If you watched the Pittsburgh Pirates' extra-innings victory over the New York Mets on Sunday and came away focused only on Carmen Mlodzinski’s career-high eight strikeouts, you missed the bigger story unfolding in real time.
This wasn’t just a case of a pitcher “having his stuff.” This was a case of a battery working in sync, making adjustments on the fly, and trusting feel over pregame script. And that matters, especially for a Pirates team still trying to establish an identity.
Early on, Mlodzinski showed he had swing-and-miss capability, striking out Francisco Lindor, Juan Soto and Bo Bichette in the first inning alone — each on a different pitch. That alone would’ve been encouraging. But what happened next is what makes this performance stand out.
The Mets adjusted. They started sitting on the splitter — the very pitch Mlodzinski spent the spring refining as a potential out pitch, a “fresh start” weapon. That could’ve easily turned into a stubborn game of forcing it anyway.
Instead, Henry Davis stepped in and redirected the plan.
Fastballs, he said. A lot of them.
Out of Mlodzinski’s 85 pitches, 33 were four-seamers — and five of his eight strikeouts ended with one. The adjustment wasn’t just reactive, it was assertive. They didn’t dance around hitters or try to out-think the situation. They attacked it.
Davis’ postgame comment said everything you need to know: “Just get ahead and put guys away.” Simple, almost blunt — but it reflects a level of clarity that this pitching staff has desperately needed at times.
And maybe more importantly, it reflects confidence in Mlodzinski. In addition to calling pitches, catchers manage conviction. They decide when a pitcher is thinking too much, when he’s nibbling, when he needs to simplify. On Sunday, Davis stripped it down to its most basic form: here’s your best weapon today, now go use it.
The result? The most dominant outing of Mlodzinski’s career.
The pitcher will get the headlines. Eight strikeouts will do that. But if this is what it looks like when Davis is fully engaged, fully in control of a game plan and fully trusted by his pitcher, the Pirates may have found something far more important than one strong start.
Henry Davis turns bizarre spring drill into unforgettable Pirates moment
While we're talking about Davis' impact on Sunday's win, we'd be remiss if we didn't mention his game-saving play at the plate in the 10th inning.

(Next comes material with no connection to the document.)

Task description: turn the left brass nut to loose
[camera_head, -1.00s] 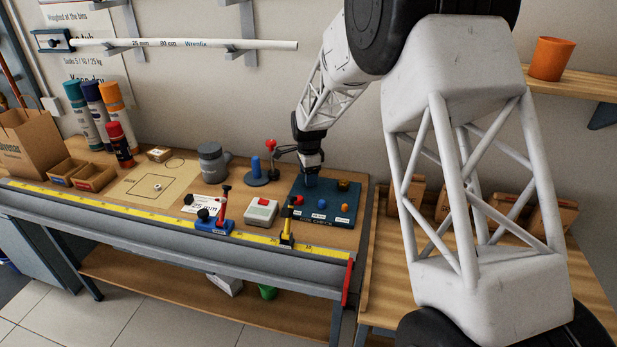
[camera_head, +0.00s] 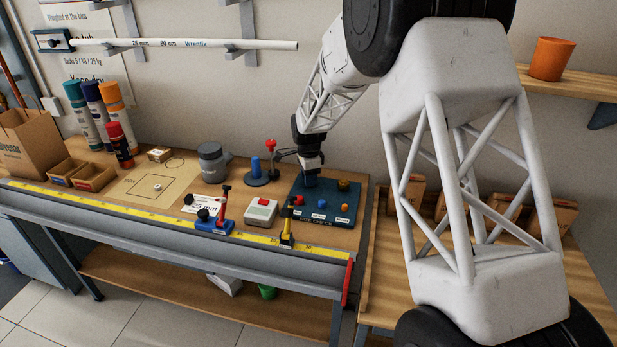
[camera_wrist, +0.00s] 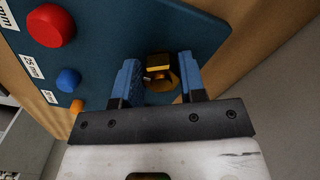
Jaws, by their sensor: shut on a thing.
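The left brass nut (camera_wrist: 158,61) shows in the wrist view between the blue fingers of my gripper (camera_wrist: 159,72). My gripper is shut on it, one finger at each side. In the head view my gripper (camera_head: 310,181) reaches down to the back left of the dark blue check board (camera_head: 325,217); the left nut is hidden there. The other brass nut (camera_head: 343,185) stands on the same board to the right, clear of my gripper.
In front of the nuts are a red knob (camera_head: 297,200), a blue knob (camera_head: 320,203) and an orange knob (camera_head: 344,207). A red-topped lever (camera_head: 271,146) stands close left of my gripper. A white box with a red button (camera_head: 262,210) is left of the board.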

The play itself harkened back to spring training, when videos circulated of Davis was taking reps on a drill that looked almost ridiculous: catching throws and applying tags to a moving bucket being dragged by catching coach Jordan Comadena. It didn’t look like a real game situation. But it was building something.
Was thinking back to this drill yesterday. Swap Francisco Lindor for the bag/bucket thingy, and you have the key play in Sunday’s win. https://t.co/Q835y8SvyK
— Jason Mackey (@JMackey_PGH) March 30, 2026
On Sunday, it showed up when it mattered most. In the bottom of the 10th, with the tying run charging home, the Pirates executed a chaotic sequence — Oneil Cruz’s throw, Jared Triolo’s scoop — and then it was on Davis to finish it.
He slid to his left, picked a short hop cleanly, and snapped the tag back across his body to get Lindor at the plate. No panic. No hesitation. Just execution.
It looked instinctive in the moment, but it was really about preparation. It was that “silly” drill paying off — turning into one of the Pirates’ most important plays of the weekend.